[START Material for this task]

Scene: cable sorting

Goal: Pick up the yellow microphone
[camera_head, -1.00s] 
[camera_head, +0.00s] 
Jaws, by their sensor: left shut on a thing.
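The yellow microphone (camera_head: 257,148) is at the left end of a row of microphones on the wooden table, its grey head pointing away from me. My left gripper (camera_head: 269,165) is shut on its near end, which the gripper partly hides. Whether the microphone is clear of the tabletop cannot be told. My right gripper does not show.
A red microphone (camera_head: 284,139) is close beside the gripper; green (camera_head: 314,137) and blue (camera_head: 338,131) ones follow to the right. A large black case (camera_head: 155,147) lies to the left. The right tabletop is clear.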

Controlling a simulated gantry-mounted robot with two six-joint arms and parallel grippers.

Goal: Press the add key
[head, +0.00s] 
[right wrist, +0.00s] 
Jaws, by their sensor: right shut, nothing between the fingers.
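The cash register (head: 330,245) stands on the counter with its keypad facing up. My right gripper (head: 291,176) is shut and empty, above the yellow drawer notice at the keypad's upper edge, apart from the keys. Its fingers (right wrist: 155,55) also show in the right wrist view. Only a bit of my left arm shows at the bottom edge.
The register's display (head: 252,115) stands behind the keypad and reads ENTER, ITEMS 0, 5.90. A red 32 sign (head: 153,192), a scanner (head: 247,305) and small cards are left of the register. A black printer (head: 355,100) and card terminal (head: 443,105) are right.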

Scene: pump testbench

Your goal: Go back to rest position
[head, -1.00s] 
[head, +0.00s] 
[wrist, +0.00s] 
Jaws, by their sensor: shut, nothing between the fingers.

[END Material for this task]

:: Problem to work on ::
Beginning with the line that contains "[head, -1.00s]", repeat every line through the end of the records and nothing more.

:: Result below ::
[head, -1.00s] 
[head, +0.00s] 
[wrist, +0.00s] 
Jaws, by their sensor: shut, nothing between the fingers.

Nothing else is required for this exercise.